What is asked:
Take the entries below and print only the lines from the one with "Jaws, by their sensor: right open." through the one with "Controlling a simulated", exactly as they stand, both ends included.

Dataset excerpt

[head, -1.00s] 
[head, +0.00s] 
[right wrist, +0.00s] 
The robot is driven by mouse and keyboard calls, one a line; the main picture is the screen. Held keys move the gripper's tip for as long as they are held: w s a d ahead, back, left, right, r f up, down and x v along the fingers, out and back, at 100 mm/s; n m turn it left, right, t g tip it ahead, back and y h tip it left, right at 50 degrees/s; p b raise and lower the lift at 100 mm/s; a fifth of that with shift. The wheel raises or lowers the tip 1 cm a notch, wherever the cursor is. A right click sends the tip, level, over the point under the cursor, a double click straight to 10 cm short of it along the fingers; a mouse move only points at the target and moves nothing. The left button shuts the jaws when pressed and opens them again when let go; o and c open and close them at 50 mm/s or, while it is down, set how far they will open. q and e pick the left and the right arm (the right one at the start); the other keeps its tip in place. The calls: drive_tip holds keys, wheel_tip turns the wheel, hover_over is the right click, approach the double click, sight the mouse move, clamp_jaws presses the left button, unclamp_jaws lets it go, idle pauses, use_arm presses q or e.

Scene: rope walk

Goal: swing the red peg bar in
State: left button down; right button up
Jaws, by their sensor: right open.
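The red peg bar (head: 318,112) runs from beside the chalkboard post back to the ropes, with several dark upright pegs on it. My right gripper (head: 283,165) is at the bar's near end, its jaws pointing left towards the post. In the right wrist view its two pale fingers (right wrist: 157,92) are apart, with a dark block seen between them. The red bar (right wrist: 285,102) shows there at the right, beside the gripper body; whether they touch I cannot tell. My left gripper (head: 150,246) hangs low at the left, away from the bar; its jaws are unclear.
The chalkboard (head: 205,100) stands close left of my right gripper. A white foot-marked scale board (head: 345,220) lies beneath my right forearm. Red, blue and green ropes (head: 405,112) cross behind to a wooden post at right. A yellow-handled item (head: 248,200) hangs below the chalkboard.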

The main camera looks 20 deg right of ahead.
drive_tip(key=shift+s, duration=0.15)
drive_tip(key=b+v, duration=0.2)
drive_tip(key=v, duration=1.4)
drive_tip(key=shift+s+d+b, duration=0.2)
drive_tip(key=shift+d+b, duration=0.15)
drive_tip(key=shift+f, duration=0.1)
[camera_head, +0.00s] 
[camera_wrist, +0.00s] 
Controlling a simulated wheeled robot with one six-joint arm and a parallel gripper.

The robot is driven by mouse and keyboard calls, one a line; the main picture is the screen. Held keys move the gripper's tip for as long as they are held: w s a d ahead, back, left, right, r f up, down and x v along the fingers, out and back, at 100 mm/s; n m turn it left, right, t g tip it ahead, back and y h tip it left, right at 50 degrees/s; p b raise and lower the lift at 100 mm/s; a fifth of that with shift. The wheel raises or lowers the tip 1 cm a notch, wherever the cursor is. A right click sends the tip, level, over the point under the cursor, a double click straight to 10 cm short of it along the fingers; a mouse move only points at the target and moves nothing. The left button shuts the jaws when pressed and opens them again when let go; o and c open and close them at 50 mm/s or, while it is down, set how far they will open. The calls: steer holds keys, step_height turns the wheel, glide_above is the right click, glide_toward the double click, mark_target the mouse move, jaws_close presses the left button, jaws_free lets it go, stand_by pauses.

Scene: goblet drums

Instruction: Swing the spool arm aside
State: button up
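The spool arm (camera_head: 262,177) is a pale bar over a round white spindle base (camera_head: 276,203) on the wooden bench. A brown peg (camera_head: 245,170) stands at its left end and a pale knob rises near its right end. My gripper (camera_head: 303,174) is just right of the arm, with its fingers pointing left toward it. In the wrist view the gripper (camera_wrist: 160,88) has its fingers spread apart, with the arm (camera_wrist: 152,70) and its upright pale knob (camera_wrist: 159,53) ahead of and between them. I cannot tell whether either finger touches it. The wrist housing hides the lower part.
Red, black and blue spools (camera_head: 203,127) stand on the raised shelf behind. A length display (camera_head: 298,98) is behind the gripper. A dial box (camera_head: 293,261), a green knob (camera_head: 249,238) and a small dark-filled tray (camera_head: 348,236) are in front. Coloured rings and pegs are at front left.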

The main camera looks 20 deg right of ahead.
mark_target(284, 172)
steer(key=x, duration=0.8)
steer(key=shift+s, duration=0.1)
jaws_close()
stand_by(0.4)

Answer to this exercise:
Jaws, by their sensor: right open.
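The red peg bar (head: 318,112) runs from beside the chalkboard post back to the ropes, with several dark upright pegs on it. My right gripper (head: 283,165) is at the bar's near end, its jaws pointing left towards the post. In the right wrist view its two pale fingers (right wrist: 157,92) are apart, with a dark block seen between them. The red bar (right wrist: 285,102) shows there at the right, beside the gripper body; whether they touch I cannot tell. My left gripper (head: 150,246) hangs low at the left, away from the bar; its jaws are unclear.
The chalkboard (head: 205,100) stands close left of my right gripper. A white foot-marked scale board (head: 345,220) lies beneath my right forearm. Red, blue and green ropes (head: 405,112) cross behind to a wooden post at right. A yellow-handled item (head: 248,200) hangs below the chalkboard.

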The main camera looks 20 deg right of ahead.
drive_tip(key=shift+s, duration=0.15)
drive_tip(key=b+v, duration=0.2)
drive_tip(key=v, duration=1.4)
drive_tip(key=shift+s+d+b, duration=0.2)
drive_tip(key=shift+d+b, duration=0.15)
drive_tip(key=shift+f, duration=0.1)
[camera_head, +0.00s] 
[camera_wrist, +0.00s] 
Controlling a simulated wheeled robot with one six-joint arm and a parallel gripper.

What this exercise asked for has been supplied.